And so it came to pass that my parents were in the same room…

For many of you, this isn’t a headline of any earth-shattering import.
But for me, it was a milestone achievement — as it hadn’t happened for me for seventeen years.
I grew up in Houston, Texas (drawl and all, y’all) and on the first day of fifth grade, my parents told us that they were getting a divorce. And as it goes, some breakups are bad. That’s the category my parents’ divorce fell into. We’ll skip the years between then (1983) and 1995. But in 1995, my father gave me away as I walked down the aisle (towards a marriage that would end up much like theirs in short order). But my parents — in the same room for an event of mine for the first time since I graduated high school in 1991.
And that was it.

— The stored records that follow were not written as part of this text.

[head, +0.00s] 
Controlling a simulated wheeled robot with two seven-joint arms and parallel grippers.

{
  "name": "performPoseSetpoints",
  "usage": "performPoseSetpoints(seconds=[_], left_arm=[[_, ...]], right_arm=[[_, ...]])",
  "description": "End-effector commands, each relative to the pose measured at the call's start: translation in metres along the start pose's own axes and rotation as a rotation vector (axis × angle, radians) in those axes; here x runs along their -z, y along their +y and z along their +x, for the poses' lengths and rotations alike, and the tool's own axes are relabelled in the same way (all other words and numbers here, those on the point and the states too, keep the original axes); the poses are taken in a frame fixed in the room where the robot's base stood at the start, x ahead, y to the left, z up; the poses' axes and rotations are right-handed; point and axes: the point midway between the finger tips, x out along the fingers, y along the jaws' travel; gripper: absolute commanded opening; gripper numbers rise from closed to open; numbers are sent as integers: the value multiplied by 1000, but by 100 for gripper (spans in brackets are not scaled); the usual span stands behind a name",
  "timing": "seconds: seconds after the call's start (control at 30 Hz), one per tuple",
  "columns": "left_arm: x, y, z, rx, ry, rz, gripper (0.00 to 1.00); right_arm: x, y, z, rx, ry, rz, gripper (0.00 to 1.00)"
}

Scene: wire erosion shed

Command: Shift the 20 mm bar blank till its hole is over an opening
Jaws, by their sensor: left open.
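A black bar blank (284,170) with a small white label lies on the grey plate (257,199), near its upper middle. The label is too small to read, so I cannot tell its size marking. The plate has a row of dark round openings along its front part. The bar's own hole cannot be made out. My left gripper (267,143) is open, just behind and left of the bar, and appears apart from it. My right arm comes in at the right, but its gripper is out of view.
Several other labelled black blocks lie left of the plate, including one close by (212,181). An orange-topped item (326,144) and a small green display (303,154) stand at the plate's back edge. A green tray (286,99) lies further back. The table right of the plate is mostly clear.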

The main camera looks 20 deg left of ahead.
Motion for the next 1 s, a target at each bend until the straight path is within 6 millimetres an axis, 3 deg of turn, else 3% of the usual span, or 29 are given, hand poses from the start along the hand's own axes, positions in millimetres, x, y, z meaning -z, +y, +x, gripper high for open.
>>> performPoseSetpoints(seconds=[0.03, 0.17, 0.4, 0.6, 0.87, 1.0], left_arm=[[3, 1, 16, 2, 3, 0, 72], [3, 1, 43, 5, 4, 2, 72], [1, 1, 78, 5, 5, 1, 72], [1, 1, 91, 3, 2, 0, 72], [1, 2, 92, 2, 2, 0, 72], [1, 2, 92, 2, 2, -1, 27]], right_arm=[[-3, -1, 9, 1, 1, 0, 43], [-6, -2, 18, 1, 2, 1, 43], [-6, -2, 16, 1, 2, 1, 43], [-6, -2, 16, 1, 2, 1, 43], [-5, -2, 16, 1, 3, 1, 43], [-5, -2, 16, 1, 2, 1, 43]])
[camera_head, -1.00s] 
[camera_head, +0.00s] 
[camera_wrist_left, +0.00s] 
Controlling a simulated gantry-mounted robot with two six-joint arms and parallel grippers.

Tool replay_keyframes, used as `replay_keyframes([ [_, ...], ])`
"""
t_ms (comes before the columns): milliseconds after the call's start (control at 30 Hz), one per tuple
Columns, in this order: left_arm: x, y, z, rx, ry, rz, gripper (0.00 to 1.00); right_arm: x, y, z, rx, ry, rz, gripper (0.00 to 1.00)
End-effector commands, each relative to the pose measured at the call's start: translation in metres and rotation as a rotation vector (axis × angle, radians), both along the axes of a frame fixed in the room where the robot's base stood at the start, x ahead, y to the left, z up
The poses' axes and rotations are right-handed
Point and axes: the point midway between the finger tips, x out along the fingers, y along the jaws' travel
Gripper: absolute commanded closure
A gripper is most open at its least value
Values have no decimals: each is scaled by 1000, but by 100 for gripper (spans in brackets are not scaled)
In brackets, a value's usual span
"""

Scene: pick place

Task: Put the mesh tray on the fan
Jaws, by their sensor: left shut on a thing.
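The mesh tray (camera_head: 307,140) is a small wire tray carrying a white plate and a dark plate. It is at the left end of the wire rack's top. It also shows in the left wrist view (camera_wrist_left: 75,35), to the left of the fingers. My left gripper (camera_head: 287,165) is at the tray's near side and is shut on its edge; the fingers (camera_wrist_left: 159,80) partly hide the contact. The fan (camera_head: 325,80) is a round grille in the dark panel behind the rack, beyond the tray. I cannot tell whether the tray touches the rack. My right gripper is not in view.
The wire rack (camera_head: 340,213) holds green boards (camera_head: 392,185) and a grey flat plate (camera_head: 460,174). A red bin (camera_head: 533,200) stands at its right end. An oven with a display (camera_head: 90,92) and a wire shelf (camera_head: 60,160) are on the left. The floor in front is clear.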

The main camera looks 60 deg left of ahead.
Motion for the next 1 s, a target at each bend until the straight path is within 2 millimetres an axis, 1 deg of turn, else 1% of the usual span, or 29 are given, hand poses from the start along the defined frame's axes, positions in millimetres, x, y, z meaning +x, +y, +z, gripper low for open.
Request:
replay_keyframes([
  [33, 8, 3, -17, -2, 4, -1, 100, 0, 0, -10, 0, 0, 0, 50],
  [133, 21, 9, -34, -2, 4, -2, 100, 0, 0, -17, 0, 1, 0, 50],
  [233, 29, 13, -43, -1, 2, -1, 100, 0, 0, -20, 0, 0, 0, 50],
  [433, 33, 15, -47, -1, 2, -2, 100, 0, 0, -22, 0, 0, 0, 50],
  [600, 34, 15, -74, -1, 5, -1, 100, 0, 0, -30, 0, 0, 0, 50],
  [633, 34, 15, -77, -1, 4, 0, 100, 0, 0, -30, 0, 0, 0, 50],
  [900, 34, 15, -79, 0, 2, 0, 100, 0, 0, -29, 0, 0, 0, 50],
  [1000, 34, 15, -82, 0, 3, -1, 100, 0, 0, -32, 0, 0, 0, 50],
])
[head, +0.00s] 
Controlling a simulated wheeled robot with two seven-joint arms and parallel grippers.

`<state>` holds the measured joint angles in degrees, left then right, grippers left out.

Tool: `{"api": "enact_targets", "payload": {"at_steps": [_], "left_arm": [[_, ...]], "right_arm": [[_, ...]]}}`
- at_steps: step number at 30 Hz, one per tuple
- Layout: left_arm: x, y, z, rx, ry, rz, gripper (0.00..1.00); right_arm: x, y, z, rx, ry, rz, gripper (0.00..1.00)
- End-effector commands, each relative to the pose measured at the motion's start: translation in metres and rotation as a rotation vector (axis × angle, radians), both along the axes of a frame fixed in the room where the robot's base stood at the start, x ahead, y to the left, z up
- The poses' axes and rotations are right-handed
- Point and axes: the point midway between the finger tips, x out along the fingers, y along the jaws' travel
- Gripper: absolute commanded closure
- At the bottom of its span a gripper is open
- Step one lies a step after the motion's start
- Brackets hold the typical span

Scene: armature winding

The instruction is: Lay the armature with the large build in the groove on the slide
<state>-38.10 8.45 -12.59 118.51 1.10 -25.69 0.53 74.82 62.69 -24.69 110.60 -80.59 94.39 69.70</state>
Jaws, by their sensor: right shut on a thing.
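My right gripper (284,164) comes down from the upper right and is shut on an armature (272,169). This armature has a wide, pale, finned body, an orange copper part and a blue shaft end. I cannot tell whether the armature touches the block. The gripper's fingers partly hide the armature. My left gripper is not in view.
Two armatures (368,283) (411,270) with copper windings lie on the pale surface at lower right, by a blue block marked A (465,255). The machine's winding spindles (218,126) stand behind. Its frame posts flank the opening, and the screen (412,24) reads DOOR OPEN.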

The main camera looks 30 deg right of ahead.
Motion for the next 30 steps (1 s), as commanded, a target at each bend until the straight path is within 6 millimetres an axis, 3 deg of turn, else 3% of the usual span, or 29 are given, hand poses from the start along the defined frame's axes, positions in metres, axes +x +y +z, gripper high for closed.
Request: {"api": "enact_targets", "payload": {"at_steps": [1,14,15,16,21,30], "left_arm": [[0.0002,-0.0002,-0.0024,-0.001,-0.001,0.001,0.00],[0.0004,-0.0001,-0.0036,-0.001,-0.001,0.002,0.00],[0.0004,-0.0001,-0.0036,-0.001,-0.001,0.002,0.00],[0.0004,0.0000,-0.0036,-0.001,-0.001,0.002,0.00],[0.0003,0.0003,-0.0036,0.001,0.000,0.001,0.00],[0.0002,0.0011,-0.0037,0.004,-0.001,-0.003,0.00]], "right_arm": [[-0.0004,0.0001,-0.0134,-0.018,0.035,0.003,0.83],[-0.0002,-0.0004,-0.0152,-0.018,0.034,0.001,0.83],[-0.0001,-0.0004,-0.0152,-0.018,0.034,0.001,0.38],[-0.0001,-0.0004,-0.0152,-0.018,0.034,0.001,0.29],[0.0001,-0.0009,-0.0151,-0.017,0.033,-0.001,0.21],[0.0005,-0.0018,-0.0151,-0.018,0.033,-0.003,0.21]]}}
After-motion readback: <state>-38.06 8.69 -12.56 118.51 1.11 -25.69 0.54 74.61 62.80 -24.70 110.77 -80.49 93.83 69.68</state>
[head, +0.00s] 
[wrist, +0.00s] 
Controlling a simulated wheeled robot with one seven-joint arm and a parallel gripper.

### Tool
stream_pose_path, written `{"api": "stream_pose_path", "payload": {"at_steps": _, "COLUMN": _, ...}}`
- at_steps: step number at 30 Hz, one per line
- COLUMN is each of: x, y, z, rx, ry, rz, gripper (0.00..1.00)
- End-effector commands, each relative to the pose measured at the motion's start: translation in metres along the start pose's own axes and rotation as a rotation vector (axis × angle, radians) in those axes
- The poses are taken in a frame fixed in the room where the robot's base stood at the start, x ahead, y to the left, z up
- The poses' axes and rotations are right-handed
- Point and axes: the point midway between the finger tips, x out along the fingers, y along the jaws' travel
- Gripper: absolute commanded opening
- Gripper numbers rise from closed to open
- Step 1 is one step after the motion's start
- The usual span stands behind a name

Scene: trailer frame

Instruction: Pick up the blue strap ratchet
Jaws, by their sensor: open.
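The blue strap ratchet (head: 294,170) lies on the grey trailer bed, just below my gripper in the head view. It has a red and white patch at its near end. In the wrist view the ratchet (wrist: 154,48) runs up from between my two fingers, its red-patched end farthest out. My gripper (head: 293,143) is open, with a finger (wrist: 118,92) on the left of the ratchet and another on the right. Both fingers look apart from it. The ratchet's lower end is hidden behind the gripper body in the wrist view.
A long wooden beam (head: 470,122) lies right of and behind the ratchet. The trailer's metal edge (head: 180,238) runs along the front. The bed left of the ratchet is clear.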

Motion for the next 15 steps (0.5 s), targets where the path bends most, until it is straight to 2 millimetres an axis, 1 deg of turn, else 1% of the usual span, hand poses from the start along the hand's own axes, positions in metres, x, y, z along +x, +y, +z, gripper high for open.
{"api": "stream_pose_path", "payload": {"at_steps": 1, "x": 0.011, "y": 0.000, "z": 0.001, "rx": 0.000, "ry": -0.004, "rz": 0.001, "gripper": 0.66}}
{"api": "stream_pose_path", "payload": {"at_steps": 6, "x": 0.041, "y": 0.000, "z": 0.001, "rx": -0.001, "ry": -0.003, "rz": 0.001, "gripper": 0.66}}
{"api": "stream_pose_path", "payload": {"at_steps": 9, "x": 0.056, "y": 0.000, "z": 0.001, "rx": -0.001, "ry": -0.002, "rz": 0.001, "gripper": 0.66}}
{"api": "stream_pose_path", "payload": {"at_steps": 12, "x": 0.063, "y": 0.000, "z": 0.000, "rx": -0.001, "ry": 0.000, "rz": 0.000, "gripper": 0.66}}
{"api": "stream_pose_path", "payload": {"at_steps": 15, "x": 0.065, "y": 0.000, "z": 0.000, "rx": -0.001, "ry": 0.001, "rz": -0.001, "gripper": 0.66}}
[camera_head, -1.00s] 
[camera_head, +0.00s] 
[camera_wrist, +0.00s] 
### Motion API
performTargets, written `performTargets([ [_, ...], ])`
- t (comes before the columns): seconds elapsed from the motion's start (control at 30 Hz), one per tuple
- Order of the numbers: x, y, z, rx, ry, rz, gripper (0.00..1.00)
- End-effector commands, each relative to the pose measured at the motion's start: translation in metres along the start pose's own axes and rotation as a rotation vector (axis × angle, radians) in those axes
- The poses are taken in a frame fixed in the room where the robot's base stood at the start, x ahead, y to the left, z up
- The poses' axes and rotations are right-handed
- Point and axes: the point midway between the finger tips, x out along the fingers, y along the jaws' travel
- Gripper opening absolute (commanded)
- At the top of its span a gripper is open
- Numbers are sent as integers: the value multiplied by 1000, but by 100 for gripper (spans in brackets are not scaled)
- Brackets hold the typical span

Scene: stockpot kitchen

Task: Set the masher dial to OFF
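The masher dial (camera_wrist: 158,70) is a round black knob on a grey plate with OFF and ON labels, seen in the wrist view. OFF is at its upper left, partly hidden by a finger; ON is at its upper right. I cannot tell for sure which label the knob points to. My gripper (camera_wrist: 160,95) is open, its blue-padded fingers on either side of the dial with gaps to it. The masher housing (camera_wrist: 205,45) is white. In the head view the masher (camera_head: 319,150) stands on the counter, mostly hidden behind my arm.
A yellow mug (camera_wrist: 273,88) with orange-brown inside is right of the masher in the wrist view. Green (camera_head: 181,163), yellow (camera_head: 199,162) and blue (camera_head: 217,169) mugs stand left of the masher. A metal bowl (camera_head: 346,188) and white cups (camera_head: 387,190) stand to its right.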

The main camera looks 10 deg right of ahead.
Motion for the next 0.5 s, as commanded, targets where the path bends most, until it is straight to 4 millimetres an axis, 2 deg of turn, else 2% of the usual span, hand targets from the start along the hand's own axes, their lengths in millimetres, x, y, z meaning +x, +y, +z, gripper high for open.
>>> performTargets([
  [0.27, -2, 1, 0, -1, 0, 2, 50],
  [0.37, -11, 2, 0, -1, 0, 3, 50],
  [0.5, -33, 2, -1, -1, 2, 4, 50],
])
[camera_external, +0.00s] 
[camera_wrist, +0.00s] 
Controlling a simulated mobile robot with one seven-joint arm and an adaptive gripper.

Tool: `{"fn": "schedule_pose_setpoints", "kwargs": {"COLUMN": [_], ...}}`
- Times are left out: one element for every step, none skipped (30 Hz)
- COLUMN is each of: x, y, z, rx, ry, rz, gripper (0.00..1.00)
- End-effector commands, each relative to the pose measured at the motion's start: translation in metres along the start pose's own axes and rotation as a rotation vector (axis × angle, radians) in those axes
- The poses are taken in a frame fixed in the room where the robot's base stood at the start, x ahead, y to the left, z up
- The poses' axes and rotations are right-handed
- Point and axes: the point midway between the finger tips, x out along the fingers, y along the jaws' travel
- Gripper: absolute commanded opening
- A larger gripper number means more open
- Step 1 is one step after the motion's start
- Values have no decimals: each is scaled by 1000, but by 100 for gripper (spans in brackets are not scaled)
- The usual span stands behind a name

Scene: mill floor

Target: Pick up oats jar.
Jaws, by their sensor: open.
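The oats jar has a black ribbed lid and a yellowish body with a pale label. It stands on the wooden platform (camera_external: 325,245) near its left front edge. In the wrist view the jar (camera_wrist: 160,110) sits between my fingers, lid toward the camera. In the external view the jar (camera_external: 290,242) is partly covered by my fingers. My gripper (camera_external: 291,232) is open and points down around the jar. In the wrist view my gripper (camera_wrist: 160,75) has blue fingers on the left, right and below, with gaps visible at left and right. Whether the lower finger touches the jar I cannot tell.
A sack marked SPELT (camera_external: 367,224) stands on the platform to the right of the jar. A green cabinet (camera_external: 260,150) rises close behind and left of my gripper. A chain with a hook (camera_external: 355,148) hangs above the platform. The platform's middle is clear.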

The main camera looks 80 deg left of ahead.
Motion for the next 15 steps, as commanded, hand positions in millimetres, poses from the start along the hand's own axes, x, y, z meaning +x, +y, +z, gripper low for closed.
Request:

If you’re a child of divorced parents who no longer speak, you know what it’s like to divide your life. Edit your conversations. Be one thing for one person and another for the other. It was the one part of my life that remained divided — until March 11, 2012.
When I got the news that this book would officially launch at SXSWi (South by Southwest Interactive) in Austin, I thought — hey, Mom’s in Houston. Dad’s in Georgetown (about an hour outside Austin). What are the odds they’ll both show up?
Well, they did.
And nothing broke. Exploded. Collided. Spontaneously combusted. Except my heart — because I realized that seeing them in the same place is something that meant the world to me, and I’d been missing it in a world divided for the past 17 years.
My parents? They broke up an unlikable marriage with a decision most unpopular back in the early 1980s (divorce). They each went on to build themselves into brands, if you will, that are loved. By their kids, a spouse, friends, and family. They each had a hand in building three kids who turned out to each live lives they respectively love.
And if you never ever read this damn book, maybe you’ll simply get that unlikable situations can lead to unpopular decisions…which in turn lead to inexplicable joy 17 years later. So this whole unpopular thing? Not so bad. And it goes to show that unlikable and unpopular aren’t the same thing at all.
The most important thing about March 11, 2012 at 10AM wasn’t the incredible people I got to meet at the book launch (even though you’re all awesome and incredibly humbled you passed on free breakfast tacos next door in order to see ME).

It wasn’t that there were a shitload of people waiting in line to have me — some random redhead — sign their book.

It’s the picture you see at the top of this post — the emotional investment in my brand made possible by these two people. My parents.